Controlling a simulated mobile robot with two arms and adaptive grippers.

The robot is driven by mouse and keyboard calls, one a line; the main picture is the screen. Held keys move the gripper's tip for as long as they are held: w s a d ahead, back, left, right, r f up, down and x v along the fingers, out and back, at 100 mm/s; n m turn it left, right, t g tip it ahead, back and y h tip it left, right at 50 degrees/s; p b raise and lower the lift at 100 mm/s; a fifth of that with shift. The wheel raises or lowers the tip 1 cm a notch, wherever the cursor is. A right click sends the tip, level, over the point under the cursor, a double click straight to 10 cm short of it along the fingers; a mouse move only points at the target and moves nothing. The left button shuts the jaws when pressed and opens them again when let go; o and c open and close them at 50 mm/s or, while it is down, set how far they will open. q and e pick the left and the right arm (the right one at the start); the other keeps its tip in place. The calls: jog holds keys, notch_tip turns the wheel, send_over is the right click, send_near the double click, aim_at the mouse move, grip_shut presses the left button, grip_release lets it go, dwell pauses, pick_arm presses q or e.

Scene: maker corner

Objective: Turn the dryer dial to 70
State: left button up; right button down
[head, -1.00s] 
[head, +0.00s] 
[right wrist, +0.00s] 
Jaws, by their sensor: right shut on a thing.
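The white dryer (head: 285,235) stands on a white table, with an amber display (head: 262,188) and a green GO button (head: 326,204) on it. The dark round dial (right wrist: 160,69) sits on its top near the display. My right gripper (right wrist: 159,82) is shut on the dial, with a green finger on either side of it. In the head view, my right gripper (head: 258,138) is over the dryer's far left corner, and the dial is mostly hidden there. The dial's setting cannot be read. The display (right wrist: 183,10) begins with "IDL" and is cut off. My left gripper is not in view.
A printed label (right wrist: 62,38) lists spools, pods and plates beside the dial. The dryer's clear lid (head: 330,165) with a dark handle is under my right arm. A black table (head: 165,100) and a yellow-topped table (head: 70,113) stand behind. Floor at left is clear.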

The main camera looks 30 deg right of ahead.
● ● ● ● ●
WHAT YOU HAVE TO DO:
All the data must be duplicated exactly, with nothing added or removed.

TASK OUTPUT:
Controlling a simulated mobile robot with two arms and adaptive grippers.

The robot is driven by mouse and keyboard calls, one a line; the main picture is the screen. Held keys move the gripper's tip for as long as they are held: w s a d ahead, back, left, right, r f up, down and x v along the fingers, out and back, at 100 mm/s; n m turn it left, right, t g tip it ahead, back and y h tip it left, right at 50 degrees/s; p b raise and lower the lift at 100 mm/s; a fifth of that with shift. The wheel raises or lowers the tip 1 cm a notch, wherever the cursor is. A right click sends the tip, level, over the point under the cursor, a double click straight to 10 cm short of it along the fingers; a mouse move only points at the target and moves nothing. The left button shuts the jaws when pressed and opens them again when let go; o and c open and close them at 50 mm/s or, while it is down, set how far they will open. q and e pick the left and the right arm (the right one at the start); the other keeps its tip in place. The calls: jog holds keys, notch_tip turns the wheel, send_over is the right click, send_near the double click, aim_at the mouse move, grip_shut presses the left button, grip_release lets it go, dwell pauses, pick_arm presses q or e.

Scene: maker corner

Objective: Turn the dryer dial to 70
State: left button up; right button down
[head, -1.00s] 
[head, +0.00s] 
[right wrist, +0.00s] 
Jaws, by their sensor: right shut on a thing.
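The white dryer (head: 285,235) stands on a white table, with an amber display (head: 262,188) and a green GO button (head: 326,204) on it. The dark round dial (right wrist: 160,69) sits on its top near the display. My right gripper (right wrist: 159,82) is shut on the dial, with a green finger on either side of it. In the head view, my right gripper (head: 258,138) is over the dryer's far left corner, and the dial is mostly hidden there. The dial's setting cannot be read. The display (right wrist: 183,10) begins with "IDL" and is cut off. My left gripper is not in view.
A printed label (right wrist: 62,38) lists spools, pods and plates beside the dial. The dryer's clear lid (head: 330,165) with a dark handle is under my right arm. A black table (head: 165,100) and a yellow-topped table (head: 70,113) stand behind. Floor at left is clear.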

The main camera looks 30 deg right of ahead.

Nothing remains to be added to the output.